+++ TASK DATA +++

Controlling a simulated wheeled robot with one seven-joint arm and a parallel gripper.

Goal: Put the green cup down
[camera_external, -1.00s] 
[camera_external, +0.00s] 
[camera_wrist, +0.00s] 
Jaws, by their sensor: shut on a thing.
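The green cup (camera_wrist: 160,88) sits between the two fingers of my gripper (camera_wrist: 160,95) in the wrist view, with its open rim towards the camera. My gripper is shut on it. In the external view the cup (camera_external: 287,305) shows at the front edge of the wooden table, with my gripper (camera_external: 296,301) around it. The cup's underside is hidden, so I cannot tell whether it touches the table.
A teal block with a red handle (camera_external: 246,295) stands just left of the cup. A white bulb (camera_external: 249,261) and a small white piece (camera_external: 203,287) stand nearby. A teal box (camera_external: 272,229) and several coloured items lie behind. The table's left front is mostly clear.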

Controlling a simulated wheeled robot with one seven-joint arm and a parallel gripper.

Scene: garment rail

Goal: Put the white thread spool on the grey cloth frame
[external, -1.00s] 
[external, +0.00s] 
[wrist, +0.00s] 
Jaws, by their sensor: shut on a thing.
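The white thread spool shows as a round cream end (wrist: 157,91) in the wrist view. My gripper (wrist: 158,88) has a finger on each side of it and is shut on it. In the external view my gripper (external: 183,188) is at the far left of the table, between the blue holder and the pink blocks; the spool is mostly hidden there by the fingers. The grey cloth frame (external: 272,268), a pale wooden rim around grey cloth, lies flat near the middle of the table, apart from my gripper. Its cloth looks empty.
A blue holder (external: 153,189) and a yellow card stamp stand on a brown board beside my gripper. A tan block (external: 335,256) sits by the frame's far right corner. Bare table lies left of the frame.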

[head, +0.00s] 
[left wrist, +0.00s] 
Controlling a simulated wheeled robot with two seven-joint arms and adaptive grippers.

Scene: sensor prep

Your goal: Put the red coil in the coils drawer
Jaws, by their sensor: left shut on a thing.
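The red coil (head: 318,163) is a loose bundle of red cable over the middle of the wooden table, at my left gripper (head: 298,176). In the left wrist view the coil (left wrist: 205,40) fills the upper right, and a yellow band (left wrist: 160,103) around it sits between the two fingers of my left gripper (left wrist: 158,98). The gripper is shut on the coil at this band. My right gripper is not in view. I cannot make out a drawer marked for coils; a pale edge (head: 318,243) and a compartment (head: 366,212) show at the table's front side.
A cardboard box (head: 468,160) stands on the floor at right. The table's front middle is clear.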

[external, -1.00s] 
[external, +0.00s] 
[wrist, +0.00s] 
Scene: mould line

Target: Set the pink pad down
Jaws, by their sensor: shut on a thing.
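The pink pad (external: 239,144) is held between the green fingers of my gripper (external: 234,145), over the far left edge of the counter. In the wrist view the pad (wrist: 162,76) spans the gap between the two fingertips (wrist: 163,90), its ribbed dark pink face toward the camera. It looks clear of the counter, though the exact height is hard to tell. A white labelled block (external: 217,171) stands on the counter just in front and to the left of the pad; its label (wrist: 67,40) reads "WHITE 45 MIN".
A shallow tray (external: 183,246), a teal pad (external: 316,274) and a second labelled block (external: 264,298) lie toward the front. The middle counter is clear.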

+++

● TASK PROMPT
Nothing but the lines from the one with "Scene: sensor prep" through the one with "Target: Set the pink pad down" should be retyped; include both and keep them exact.

● RESPONSE
Scene: sensor prep

Your goal: Put the red coil in the coils drawer
Jaws, by their sensor: left shut on a thing.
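The red coil (head: 318,163) is a loose bundle of red cable over the middle of the wooden table, at my left gripper (head: 298,176). In the left wrist view the coil (left wrist: 205,40) fills the upper right, and a yellow band (left wrist: 160,103) around it sits between the two fingers of my left gripper (left wrist: 158,98). The gripper is shut on the coil at this band. My right gripper is not in view. I cannot make out a drawer marked for coils; a pale edge (head: 318,243) and a compartment (head: 366,212) show at the table's front side.
A cardboard box (head: 468,160) stands on the floor at right. The table's front middle is clear.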

[external, -1.00s] 
[external, +0.00s] 
[wrist, +0.00s] 
Scene: mould line

Target: Set the pink pad down

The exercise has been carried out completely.